The inspiration for the fragrance that Euphorium Brooklyn is debuting this month isn’t exactly typical: Cilice is supposed to invoke “the sensuality of the environment and the intensity of emotion when a young nun is encountered in her cloistered cell,” according to their website. “An intimate and ecstatic moment is observed as she becomes transcendent.”
All of Euphorium’s unisex scents come with such elaborate origin stories. But don’t be fooled by the new company’s website, which claims that it’s a revival of Euphorium Bile Works, a Victorian-era perfumery founded by inventors of “euphorically harmonizing machines” and transcendental sensualists who used perfumes in ceremonies and immersive art shows. Though the techniques and materials Euphorium uses are faithful to Victorian-era perfumers, the characters — and the bile works — named on their website are complete fabrications.

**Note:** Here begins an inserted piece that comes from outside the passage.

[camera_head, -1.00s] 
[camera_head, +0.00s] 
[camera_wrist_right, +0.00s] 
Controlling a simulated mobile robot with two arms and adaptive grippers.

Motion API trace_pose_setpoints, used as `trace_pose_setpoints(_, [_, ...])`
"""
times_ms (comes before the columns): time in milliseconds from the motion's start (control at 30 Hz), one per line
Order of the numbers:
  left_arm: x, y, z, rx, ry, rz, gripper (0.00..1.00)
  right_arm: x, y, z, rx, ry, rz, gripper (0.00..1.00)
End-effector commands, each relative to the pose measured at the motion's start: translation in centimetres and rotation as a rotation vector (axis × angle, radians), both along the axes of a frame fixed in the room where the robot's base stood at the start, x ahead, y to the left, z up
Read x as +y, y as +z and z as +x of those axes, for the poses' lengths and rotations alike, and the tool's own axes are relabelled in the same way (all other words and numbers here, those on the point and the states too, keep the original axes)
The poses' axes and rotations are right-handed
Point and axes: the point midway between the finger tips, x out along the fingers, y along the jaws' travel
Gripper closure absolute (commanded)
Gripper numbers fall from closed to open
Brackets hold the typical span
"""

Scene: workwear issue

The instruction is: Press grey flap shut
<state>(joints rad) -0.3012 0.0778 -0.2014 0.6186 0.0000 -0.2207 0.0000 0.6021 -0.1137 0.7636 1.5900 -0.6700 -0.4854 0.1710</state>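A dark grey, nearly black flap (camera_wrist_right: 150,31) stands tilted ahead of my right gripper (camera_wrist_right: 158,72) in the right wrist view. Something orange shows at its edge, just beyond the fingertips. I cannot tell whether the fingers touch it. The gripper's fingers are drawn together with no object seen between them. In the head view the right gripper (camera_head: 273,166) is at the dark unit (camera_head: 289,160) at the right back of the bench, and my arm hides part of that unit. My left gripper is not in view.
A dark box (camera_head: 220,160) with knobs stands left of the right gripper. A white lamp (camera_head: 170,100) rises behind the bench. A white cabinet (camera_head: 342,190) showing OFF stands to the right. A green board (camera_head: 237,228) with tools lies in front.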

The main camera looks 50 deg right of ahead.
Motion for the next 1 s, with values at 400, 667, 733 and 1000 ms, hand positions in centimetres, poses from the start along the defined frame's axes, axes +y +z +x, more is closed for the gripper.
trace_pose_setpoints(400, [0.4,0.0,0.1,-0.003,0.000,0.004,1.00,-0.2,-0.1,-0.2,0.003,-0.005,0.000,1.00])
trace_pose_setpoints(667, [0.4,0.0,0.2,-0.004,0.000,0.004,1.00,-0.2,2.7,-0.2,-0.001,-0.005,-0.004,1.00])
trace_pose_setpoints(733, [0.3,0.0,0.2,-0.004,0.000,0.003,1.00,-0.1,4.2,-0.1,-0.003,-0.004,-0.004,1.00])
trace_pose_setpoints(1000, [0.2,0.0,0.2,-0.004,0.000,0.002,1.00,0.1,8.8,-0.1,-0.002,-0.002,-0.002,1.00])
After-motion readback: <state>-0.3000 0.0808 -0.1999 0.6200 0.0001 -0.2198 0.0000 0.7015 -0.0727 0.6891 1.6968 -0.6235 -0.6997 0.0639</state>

At a Greenpoint coffee shop Stephen Dirkes, co-founder of Euphorium, opened a bottle of Cilice for me, and I inhaled. It was powerful—almost raw—yet alluring, and fired a chain of memories: a Christmas ornament my parents had in the shape of a house, filled with cloves and spices; the bittersweet homeopathic cough syrup I took as a kid; the grubby human way my best friend’s hands smelled when we were little. According to Euphorium, the fragrance profile is incense, beeswax, sweet balsam, leather, and wounded wood. I rubbed some into my wrists.
Dirkes admits that because it’s formulated in oil and not alcohol, the fragrance can feel a little slimy when you put it on, but that’s because “it’s very similar to the real, thick essential oils we work with, like the original stuff that comes from trees. Secondly, it isn’t this crazy bomb of J-Lo-whatever like you get with alcohol. It holds the scent really close to your body.”
He wasn’t wrong. The scent followed me around my apartment that night, flooding my nose every time I lifted my fork to my mouth during dinner. Its ghost was still with me the next morning.
Some perfumers make soaps, lotions, and body washes to complement their fragrances. But not the men of Euphorium. At 43, Dirkes’ renaissance-man resume includes classical composer and short-film maker; in fact, he and Euphorium co-founder Adam Maiolo first collaborated on stop-motion animations. Maiolo, 33, has always had a passion for scents, and got into the field by making his own incense.
It’s not surprising that such creative minds would forgo the traditional soaps and lotions in favor of a more unusual complement to their perfume. Customers can (and do, according to Dirkes) purchase the self-mortifying garter which lends its name to the perfume (don’t worry, you can get it blunted, too) — a sterling silver, chain-link cilice with suede laces that have been infused with the perfume.
“For some people it’s kinda like an S&M thing,” Dirkes said of the garter. “For some people it’s a spiritual sort of Roman Catholic version of—”
“Religious reflection, penance almost,” Maiolo chimed in.
“Well, mortification,” Dirkes corrected. “It’s transcendental — it’s transcending the weakness of your flesh.”
Dirkes sees traces of that same metaphor in the perfume that takes the object’s name. The element listed as “wounded wood” is a reference to agarwood trees, which, according to Dirkes, “creates a pathological secretion in its death throes to protect itself” when it’s attacked by an invasive species. “It’s that transcendental process of overcoming this invasive, debilitating thing that makes this beautiful, awesome, fragrant expression,” he said.
As I smelled my wrists again and again I didn’t reach ecstatic states, like the young nun in Cilice’s story. But with each inhalation the perfume’s complexity and force momentarily blotted out all thought.
Cilice is retailing exclusively (online and in stores) through Twisted Lily, located in Boerum Hill. Wald, the next fragrance in line, inspired by fictional German perfumer Christian Rosenkruez, will be released in March. Its origin story is darker than Cilice’s—something about the woods in southern Germany, a daughter, and bears—but Dirkes wasn’t ready to fully reveal it.
Dirkes described the scent as the “crushed-in-your-hand pine needles smell” of a cold, sappy dawn, giving way to the scent of the “little sweet, menthol flower” known as artemisia and then to a “a little bit of a sweet birch, tar, smokey, maple-syrupy smell.”
Perhaps it was the power of suggestion, but as Wald’s crisp forest notes wore off it smelled a little sinister. It took me back to the time I got lost in my parents’ 40 acres of redwood forest. Thankfully, it wasn’t bear season.
Correction: The original version of this post was revised to correct the spelling of Twisted Lily.